Because Scripture undergirds all the teaching, trauma care participants can be healed much more deeply. “I was reintroduced to God,” Debora shared. “I was reintroduced to myself. I was reintroduced to my family.” Healing in all areas of life flows out of a dependence on Scripture. The Banyamulenge are no strangers to relying on Scripture, and a deepened dependence can only strengthen their faith
Healing in all areas of life flows out of a dependence on Scripture.
The igisirimba — prayer and praise wrapped all together — is a regular part of the service at Multination Fellowship. “You can just tell when they’ve got something really heavy on their hearts,” Brenda said. Sometimes the igisirimba lasts over an hour. The tradition to worship and come to God is strong, “whether it’s a joyful thing, or whether it’s something that they’re really struggling with and they’re up there trying to give it to God.”

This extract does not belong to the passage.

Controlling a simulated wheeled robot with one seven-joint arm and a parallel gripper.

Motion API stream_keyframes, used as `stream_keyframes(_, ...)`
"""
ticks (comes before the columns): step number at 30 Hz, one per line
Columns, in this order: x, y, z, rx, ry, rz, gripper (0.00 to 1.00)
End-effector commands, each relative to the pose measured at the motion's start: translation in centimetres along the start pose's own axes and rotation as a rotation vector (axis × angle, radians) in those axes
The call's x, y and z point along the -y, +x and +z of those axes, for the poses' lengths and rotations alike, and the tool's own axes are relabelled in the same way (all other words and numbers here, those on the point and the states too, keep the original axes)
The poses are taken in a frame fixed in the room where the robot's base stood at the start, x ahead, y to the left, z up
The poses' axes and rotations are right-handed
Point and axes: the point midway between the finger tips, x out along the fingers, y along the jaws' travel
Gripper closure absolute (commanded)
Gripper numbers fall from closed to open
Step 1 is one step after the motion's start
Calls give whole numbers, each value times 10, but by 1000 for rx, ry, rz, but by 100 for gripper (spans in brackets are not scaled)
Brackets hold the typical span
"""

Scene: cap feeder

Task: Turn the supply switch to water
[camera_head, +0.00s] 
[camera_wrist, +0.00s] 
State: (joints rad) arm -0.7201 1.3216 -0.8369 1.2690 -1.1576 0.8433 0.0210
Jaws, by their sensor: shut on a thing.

The Banyamulenge know Umutabazi — the God who Rescues — but they need to know He is also Jehovah-Rapha — the God who Heals. Their joy, so strong even through continual trauma, would be enriched by peace that passes understanding. Debora hopes to see her community say, “Cry now, but even through your crying, remember you have hope.’”
“We know God our Rescuer. But this trauma and healing exposed me even more to God our Restorer, God our Redeemer, God our Present Help,” Debora emphasized. “I got to experience a different side of the elephant.”